The recent unveiling in Seaforth of his superb bust of William Gladstone will be the first public sculpture of the Liverpool-born former four times prime minister in more than a century.
Also this is Tom Murphy’s 50th public sculpture – or is it?
“I’m not really sure, I think it’s 25 full-size figures and a further 25 busts,” said the youthful-looking 64-year-old.
Indeed, his prolific output means it appears to be difficult NOT to fall over an original Murphy sculpture on Merseyside.
“Well that’s not quite true, as people don’t realise all the rules about public sculpture,” explains Tom, of Cressington Park, south Liverpool.
“These include health and safety – such as you can’t have arms and legs sticking out which could smack people in the face or trip them up as they walk by.”
And in spite of there being a city centre chockful of Tom Murphy sculptures – including Capt Johnny Walker (Pier Head), the Moores brothers (Church Street), John Lennon (Liverpool Airport), Billy Fury (Albert Dock), the Blitz memorial (Liverpool parish church), Ken Dodd and Bessie Braddock (Lime Street Station) – you can’t actually fall over any of them!
Recalling his childhood, Tom, who hails from Huyton, says: “I thought it was a nice place and I’m quite shocked when people tell me it’s not. I had a great time there, playing in the streets.
“My parents were quite sporty and travelled around to different events so we mixed with people from all classes which means I can get on with anyone.”
It was a useful talent when he had to deal with the Oxford University dons at Trinity College after they commissioned a bust of Liverpool-born graduate Noel Chavasse, Britain’s only double VC recipient.

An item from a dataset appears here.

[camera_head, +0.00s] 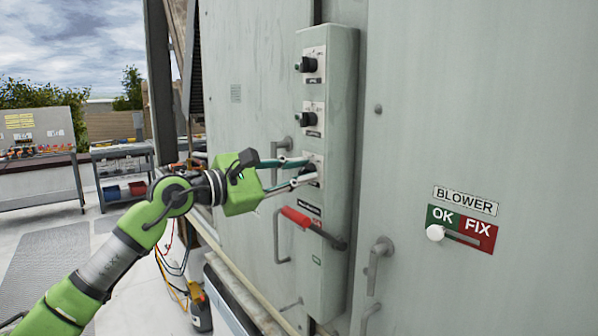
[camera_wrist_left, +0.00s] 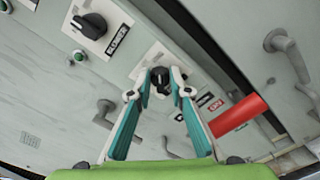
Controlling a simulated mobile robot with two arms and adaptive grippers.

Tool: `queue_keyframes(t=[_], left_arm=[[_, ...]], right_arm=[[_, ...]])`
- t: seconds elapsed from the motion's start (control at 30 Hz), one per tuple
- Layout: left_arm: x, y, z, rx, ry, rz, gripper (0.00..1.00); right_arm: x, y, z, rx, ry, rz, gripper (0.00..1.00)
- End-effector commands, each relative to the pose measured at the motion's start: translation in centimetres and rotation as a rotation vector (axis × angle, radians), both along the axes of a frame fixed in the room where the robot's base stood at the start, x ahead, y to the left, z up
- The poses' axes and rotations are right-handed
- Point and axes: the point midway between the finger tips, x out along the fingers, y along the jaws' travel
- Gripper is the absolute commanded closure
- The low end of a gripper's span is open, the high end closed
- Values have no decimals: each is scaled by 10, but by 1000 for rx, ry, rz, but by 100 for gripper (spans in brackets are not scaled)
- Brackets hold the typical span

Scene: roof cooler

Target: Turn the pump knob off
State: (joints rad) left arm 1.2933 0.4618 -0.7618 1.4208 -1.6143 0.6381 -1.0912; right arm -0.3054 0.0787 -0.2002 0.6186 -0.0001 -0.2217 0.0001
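A tall grey-green control box (camera_head: 338,120) on the wall carries three black knobs in a column. The lowest knob (camera_wrist_left: 160,78) is the one at my left gripper (camera_head: 293,171); it is partly hidden by the fingers in the head view. In the left wrist view, my left gripper's fingertips (camera_wrist_left: 163,80) stand on either side of this knob, with the knob between them. The fingers are apart, and firm contact with the knob is not clear. The knob's label is too small to read. My right gripper is not in view.
The upper knob (camera_head: 307,65) and middle knob (camera_head: 307,118) sit above on the same box. A red-handled lever (camera_head: 297,216) is just below my gripper. Door handles (camera_head: 377,262) stick out nearby. A blower sign with a white slider (camera_head: 436,233) is at right.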

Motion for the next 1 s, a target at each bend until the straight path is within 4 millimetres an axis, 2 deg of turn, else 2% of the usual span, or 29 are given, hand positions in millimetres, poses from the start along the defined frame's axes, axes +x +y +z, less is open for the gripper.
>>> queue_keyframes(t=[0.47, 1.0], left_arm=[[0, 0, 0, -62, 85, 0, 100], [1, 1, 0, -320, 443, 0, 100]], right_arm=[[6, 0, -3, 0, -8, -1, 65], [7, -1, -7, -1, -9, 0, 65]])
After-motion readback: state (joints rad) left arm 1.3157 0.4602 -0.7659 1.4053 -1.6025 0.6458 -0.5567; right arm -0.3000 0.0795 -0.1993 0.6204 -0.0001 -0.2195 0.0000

Tom said: “Liverpool is a city in which you feel at home wherever you are, but you’re not allowed to go too far beyond what the unwritten law says you should be.”
Perhaps that is why his route to being the city’s favoured sculptor was such a winding course – sailing the world and then selling biscuits.

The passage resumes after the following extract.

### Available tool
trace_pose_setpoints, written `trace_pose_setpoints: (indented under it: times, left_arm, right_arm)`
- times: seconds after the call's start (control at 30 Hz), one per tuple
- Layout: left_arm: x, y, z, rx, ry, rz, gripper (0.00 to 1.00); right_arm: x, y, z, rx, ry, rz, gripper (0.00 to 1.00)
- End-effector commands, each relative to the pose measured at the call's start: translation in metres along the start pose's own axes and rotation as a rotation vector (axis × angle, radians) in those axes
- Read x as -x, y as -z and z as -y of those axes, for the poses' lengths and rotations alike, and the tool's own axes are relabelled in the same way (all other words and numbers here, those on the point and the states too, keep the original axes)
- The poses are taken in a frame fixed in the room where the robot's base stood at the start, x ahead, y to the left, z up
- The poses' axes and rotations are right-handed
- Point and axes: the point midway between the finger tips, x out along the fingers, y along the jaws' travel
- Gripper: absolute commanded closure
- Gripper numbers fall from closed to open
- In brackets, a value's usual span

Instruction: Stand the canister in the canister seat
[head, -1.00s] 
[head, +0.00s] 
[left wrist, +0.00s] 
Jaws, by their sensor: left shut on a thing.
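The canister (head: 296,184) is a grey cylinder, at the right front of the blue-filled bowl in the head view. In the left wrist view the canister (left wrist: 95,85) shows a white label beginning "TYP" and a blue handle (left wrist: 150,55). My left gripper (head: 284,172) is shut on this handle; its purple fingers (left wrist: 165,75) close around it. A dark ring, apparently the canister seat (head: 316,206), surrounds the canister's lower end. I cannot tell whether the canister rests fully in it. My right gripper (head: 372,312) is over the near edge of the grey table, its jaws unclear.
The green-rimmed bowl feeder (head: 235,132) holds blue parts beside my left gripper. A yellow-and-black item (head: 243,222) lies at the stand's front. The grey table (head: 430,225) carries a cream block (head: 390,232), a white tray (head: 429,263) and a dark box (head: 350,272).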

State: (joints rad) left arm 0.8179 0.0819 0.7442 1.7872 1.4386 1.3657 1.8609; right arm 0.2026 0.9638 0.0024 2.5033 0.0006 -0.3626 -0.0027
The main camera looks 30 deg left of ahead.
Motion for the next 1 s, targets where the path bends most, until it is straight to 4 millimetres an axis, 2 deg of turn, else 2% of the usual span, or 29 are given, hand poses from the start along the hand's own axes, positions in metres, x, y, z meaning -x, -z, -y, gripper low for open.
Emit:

His father, classified as an orphan at 12, was sent into the Mersey school ship Indefatigable, into the Navy and when finally ashore had various factory jobs.
“Home had a laissez-faire atmosphere. My mother was a bit of a comedic character and liked playing the piano, although usually it was only Danny Boy.
“I was obsessed with maps and had a longing to leave and go somewhere. My father let me hitchhike to Rome aged 15.”
That year he left school and immediately tried to go away to sea but Cunard Line told him he was too young-looking, too thin and too small.
Tom said: “Like everyone then and now we formed a teenage band around 1960. I had a drum kit and it was very rare for anyone ever to have a full set of guitar strings.
“We practised in a shed and it used to get pelted with stones by night workers showing their appreciation of our talents.
“I’m the middle of three brothers and the only artistic one, in fact it was the only thing I was good at. It was only much later I found I was good at other things.”
Tom sold the drum kit to buy his Merchant Navy uniform when he finally got a job with Cunard on the cargo liner Ivernia sailing to New York as a steward in 1966.
“It was great to be in New York at that time as The Beatles had just kicked off. Coming from Liverpool there was some reflected glory and the locals were impressed with our hipsters, flares and wide belts.
“Then I moved to Pacific Steam Navigation, sailing to the west coast of South America. It was fantastic seeing crocodiles paddling along in the Panama Canal.
“Latin America was like the wild West then. The bars in Valparaiso had those double swing doors and drunks would fall out of them into the street.”
Back in the UK he was captivated by the idea of working in London and took a retail job there for a year.
“It’s an illusion, of course. You have to be young and have money, otherwise you’re trapped behind a glass wall,” he said.
“Liverpool, though, was going from black and white into technicolour and it seemed to be leading the world in fashion, music and poetry. But I got a job with United Biscuits in sales training.
“It was a very good company with a new car every year and I was there for 15 years.
“Meantime I got into another group playing guitar and doing comic impressions as people still enjoyed watching variety acts.
“I never thought of jobs as a career but all things as experiences. In life I feel you’ve got to get it wrong to get it right.
“I always felt the creativity trying to get out of me although the word artist sent a shiver down my spine. Suddenly, at the age 30, I started painting obsessively in my spare time and making small sculptures. What started as a hobby became all consuming.”
After teacher training in art at Liverpool John Moores University the big change was winning in the BBC Art ’88 first prize, with a trip to New York.
“I showed my stuff to a Simon Cowell art world character and he said in the US you had to be either a tin of beans or spaghetti.
“So I decided I really wanted to be was a sculptor of big works. In the art world you’re either known or a complete nobody.
“There seemed no point in doing gallery work if you wanted to make a living, it had to be public sculpture.
“I take a very professional attitude, always attend meetings in suit and tie, with a model of what I can do.
“I give people what they want – even if it ends up as what I want!”